The same is true for children. Whatever their disappointment happens to be - a friend was supposed to spend the night and had to cancel, or their trampoline broke in the storm, or they didn't get into the talent show after they auditioned - it's REAL. It needs to be acknowledged, validated, and not minimized in any way. We tend to want to solve problems for kids but sometimes there are no solutions. We tend to want to make them happy, but humans are not genuinely happy all the time and we need to teach them that that's okay. We are allowed - even encouraged - to grieve a disappointment! It would be unhealthy to just shove everything under the rug and move forward every single time. We'd never learn coping skills, we'd never learn the difference between significant and insignificant events.
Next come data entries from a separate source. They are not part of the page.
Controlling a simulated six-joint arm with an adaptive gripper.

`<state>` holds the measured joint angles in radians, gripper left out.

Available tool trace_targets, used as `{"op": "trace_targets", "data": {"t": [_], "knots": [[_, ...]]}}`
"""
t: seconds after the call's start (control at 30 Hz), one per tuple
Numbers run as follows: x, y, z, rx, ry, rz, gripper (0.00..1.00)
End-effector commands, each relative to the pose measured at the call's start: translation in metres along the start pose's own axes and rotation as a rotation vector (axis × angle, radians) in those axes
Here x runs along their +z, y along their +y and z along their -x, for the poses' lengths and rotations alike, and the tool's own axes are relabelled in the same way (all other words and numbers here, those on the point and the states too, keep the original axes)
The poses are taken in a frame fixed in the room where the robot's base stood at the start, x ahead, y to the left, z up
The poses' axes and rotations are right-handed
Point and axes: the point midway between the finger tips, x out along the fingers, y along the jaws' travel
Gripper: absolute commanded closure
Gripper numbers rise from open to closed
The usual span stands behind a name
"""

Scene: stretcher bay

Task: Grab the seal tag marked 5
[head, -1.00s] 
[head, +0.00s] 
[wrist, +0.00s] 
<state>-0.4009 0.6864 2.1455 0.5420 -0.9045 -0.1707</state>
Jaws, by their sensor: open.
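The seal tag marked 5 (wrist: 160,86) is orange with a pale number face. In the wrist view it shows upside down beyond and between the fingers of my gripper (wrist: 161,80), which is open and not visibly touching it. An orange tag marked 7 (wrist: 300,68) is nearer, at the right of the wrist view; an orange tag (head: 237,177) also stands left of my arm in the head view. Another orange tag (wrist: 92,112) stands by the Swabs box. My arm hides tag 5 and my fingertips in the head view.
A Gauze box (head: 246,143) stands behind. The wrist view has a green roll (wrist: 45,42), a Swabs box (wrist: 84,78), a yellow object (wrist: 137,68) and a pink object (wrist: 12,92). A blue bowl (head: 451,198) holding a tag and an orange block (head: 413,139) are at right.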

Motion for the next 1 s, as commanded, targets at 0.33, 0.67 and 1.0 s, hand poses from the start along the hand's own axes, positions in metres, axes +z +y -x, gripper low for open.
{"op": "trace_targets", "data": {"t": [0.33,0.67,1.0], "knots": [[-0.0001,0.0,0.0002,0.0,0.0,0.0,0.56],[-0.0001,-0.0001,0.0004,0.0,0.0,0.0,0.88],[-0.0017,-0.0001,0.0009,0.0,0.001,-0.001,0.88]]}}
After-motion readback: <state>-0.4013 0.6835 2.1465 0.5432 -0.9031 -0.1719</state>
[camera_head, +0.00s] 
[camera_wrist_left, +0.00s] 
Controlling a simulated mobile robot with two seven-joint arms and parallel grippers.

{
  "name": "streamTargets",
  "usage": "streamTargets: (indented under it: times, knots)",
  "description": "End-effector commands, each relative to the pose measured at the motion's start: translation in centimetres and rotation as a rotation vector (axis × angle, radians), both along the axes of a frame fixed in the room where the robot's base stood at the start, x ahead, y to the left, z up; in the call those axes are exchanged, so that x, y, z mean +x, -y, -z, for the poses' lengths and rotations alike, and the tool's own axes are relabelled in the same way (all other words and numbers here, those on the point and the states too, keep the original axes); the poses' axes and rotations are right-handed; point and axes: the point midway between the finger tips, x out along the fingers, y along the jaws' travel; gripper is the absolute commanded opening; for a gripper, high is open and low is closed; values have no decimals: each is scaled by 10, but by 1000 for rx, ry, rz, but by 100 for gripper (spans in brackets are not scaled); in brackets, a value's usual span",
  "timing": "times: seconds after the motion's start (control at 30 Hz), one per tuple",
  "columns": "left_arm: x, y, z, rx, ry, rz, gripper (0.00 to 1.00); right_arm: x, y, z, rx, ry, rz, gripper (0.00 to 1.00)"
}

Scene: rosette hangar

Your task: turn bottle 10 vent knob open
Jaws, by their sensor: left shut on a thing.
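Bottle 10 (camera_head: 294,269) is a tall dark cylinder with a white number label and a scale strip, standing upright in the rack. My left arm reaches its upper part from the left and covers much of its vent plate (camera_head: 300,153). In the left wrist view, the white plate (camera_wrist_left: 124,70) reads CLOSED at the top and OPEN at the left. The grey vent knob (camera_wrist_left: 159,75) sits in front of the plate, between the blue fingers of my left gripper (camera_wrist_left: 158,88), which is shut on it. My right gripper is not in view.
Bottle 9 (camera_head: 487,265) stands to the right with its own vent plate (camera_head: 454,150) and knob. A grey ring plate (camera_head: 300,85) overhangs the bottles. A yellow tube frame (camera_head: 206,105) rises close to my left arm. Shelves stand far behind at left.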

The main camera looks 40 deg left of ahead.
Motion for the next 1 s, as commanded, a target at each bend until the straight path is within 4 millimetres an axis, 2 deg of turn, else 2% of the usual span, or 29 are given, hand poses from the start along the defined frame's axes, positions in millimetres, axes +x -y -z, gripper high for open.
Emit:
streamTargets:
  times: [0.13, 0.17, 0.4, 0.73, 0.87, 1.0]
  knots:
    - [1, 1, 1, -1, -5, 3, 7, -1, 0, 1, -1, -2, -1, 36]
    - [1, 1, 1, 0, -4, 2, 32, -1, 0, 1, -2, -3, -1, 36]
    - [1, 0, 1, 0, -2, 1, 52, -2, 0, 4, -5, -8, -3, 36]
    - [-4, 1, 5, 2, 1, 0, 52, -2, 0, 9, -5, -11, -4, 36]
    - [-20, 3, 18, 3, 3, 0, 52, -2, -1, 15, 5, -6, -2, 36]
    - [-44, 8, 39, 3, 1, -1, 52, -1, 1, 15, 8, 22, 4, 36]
Only after having their feelings validated are children (and humans in general) able to open themselves up to learn something new.


Sometimes - most times, if I'm being honest - I have no idea what to do next. Just like now - you're reading this (yay!) but how do I get three of your friends to read it and to buy a book? I can keep begging on social media, I can buy ads on Amazon which get buried in all the other ads that the other people bought on Amazon, I can wallow a little more... and I can keep plugging away. Try something new here and there, invest what I can when I can, have more successes and more setbacks. The ol' ebb and flow, right? (The AI that I didn't ask for keeps suggesting I write about ebb and flow, so maybe this will shut it up?)


So, anyway. If you see me, please hug me tightly. I don't need or want* anything else**. Soon after, I believe, I'll be able to open myself up to learn something new. Just not quite yet.


And that's okay.


-Stephanie





*Maybe you could buy me some ice cream.


**Definitely, though, you could buy a book!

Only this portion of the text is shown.